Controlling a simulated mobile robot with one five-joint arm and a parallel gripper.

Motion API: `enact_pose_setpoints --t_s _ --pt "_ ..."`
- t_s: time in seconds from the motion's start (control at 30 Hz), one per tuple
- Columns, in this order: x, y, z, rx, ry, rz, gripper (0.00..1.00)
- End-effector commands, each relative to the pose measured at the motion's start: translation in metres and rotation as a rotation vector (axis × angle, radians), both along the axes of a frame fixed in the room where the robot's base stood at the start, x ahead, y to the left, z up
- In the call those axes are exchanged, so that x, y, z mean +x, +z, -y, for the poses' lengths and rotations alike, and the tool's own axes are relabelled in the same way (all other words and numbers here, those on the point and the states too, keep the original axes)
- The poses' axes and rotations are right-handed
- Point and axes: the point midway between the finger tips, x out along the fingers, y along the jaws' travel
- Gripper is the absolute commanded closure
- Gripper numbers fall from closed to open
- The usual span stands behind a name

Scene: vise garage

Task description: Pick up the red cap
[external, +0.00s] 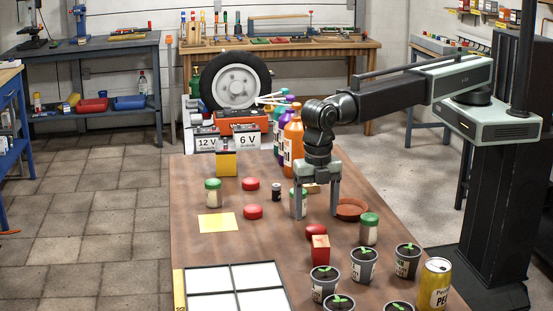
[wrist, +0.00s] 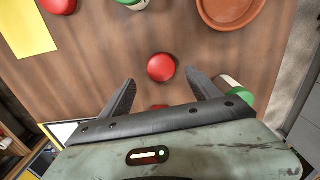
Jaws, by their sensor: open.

-----

◆ TASK INSTRUCTIONS ◆
Only the lines from the beginning of the material above through the line with "- In the call" are wanted; extract them exactly.

◆ RESPONSE TO THIS EXERCISE ◆
Controlling a simulated mobile robot with one five-joint arm and a parallel gripper.

Motion API: `enact_pose_setpoints --t_s _ --pt "_ ..."`
- t_s: time in seconds from the motion's start (control at 30 Hz), one per tuple
- Columns, in this order: x, y, z, rx, ry, rz, gripper (0.00..1.00)
- End-effector commands, each relative to the pose measured at the motion's start: translation in metres and rotation as a rotation vector (axis × angle, radians), both along the axes of a frame fixed in the room where the robot's base stood at the start, x ahead, y to the left, z up
- In the call those axes are exchanged, so that x, y, z mean +x, +z, -y, for the poses' lengths and rotations alike, and the tool's own axes are relabelled in the same way (all other words and numbers here, those on the point and the states too, keep the original axes)

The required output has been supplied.